In putting together the manuscript, I tried to braid them throughout the text, so that the reader would come back to one story, another, as he or she read. There are images that are shared among all three, and I think they speak to each other thematically as well. Fox and Rabbit experience many of the emotions and experiences in the Book of ____ poems, and Elise is a figure who both inspires and complicates fidelity, another concern of the book.

To you mind, how has your writing (whether formally or thematically) altered since you composed Vow? How so? To this extent, could you tell me a bit about what you’re working on nowadays and how it relates (or does not relate) to your previous two collections?
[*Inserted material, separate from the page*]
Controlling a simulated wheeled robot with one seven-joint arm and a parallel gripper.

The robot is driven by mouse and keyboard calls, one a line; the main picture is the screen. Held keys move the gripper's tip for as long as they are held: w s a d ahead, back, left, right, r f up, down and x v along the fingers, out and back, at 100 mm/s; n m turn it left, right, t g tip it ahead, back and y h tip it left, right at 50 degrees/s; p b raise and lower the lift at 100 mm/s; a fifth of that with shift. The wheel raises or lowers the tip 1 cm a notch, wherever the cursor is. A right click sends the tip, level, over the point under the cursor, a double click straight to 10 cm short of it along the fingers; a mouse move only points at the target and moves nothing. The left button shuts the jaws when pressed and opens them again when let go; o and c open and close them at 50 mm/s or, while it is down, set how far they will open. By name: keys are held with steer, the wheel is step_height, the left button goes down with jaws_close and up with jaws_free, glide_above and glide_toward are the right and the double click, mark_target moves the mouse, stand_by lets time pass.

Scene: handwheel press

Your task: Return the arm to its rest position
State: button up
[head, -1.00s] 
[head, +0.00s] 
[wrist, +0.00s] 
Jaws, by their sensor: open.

I’m probably not the best person to answer this first question—I am very myopic as to my own work. But I’ll do my best, and say that I’m working far less with persona than I was in Vow—the work is a bit cooler, less hotheaded, not dispassionate by any means but a bit more distant. For me, Vow was very much trying to articulate conflicted passions, and my recent work is more concerned with reflection, a bit more cerebral.

I’m working on a number of things—the most cohesive of which is a three part series of ekphrastic poems based on the works of painter Julie Heffernnan, photographer and conceptual artist Cindy Sherman, and performance artist Terri Frame. All three of these women use the self-portrait to comment on social, historical, and archetypal representations of women, and in that way, the work very much relates to my previous poems. I’ve always been interested in the divide between a woman’s experience and cultural representations of a woman’s experience, and how the latter can shape the former, so a self-portrait has that kind of reflexivity built-in.